Vizualization for Floyd Warshall is slightly different from Bellman Ford, but the idea stays the same.
Notes:
1. We will use vector<vector> to keep track of distance between nodes i and j.
2. We will have a 3 loops, checks if we can improve the distance between i and j by using k node.

Eulearian Path

Is an algorithm that finds a path that uses every edge in a graph only once.
The algorithm below is a solution for the "Reconstruct Itinerary": https://leetcode.com/problems/reconstruct-itinerary/

class Solution {
public:
    void dfs(unordered_map<string, multiset<string>>& graph,
             vector<string>& res, string start) {
        while (graph[start].size() > 0) {
            auto next = *graph[start].begin();
            graph[start].erase(graph[start].begin());
            dfs(graph, res, next);
        }
        res.push_back(start);
    }
    vector<string> findItinerary(vector<vector<string>>& tickets) {
        unordered_map<string, multiset<string>> graph;
        for (const auto& t : tickets) graph[t[0]].insert(t[1]);
        vector<string> res;
        dfs(graph, res, "JFK");
        reverse(res.begin(), res.end());
        return res;
    }
};

The above picture is the visualization of eulerian path algorithm.

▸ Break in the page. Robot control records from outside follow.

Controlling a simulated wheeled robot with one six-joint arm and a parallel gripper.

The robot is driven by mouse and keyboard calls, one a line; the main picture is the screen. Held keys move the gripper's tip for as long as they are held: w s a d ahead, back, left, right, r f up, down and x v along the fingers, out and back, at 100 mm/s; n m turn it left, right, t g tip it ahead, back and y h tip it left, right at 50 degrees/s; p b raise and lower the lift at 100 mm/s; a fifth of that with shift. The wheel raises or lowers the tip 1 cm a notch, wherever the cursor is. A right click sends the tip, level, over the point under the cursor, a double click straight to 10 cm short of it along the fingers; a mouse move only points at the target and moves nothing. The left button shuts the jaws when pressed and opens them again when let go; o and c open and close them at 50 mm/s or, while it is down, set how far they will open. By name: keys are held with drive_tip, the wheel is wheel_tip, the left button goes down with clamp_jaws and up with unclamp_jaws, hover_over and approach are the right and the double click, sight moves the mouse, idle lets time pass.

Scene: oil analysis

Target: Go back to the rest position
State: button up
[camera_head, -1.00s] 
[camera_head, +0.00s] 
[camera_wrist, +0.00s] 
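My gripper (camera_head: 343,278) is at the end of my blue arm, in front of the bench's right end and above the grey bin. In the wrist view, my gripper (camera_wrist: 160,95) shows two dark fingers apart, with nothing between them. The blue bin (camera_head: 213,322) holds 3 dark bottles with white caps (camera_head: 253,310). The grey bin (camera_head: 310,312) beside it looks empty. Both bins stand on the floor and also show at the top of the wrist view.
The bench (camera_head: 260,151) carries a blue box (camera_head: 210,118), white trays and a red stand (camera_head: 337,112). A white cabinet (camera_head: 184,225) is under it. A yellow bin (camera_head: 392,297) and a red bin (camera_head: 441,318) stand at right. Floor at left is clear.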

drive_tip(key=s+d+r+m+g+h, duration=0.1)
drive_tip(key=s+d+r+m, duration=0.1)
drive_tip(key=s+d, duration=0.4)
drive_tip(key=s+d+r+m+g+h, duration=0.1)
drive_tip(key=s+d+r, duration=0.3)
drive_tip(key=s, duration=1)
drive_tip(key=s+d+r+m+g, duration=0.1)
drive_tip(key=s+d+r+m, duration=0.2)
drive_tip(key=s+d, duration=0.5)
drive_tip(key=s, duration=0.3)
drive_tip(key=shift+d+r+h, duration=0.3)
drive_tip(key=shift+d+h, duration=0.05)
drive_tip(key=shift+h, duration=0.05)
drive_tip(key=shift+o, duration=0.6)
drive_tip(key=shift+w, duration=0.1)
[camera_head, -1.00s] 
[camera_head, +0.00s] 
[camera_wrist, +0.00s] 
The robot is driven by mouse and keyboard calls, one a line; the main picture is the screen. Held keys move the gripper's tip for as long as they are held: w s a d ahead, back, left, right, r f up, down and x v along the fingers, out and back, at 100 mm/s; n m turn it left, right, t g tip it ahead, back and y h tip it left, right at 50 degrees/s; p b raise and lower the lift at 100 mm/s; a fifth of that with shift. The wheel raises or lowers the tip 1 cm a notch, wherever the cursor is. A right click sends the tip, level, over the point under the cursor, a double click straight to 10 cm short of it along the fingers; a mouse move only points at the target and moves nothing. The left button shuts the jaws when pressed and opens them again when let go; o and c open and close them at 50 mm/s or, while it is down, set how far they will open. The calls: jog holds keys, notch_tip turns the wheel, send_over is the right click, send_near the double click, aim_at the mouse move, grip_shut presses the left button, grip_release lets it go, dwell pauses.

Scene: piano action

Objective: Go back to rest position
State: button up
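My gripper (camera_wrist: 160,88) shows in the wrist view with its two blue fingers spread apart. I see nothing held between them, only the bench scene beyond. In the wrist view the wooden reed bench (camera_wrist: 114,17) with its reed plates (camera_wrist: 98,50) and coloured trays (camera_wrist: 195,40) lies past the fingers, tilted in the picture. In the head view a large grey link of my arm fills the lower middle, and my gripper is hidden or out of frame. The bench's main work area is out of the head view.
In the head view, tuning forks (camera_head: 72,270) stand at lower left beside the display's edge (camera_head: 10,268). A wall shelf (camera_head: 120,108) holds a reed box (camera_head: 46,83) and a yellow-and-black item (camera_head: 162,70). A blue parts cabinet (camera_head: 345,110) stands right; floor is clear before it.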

You can observe how the result is constructed on the backtracking.
Notes:
1. The algorithm almost identical to the dfs traversal with one main instrumentation: we are building the path on the backtrack of the dfs algorithm: res.push_back(start);
2. That is why we should reverse the list at the end of the traversal: reverse(res.begin(), res.end());
3. In the above implementation we are using multiset (because of the problem), but the general implementation may use vector<> and additional vector<> to track the outgoing degrees, and use it for two main purposes: as index in the adj list, and to track how many node we not visited yet.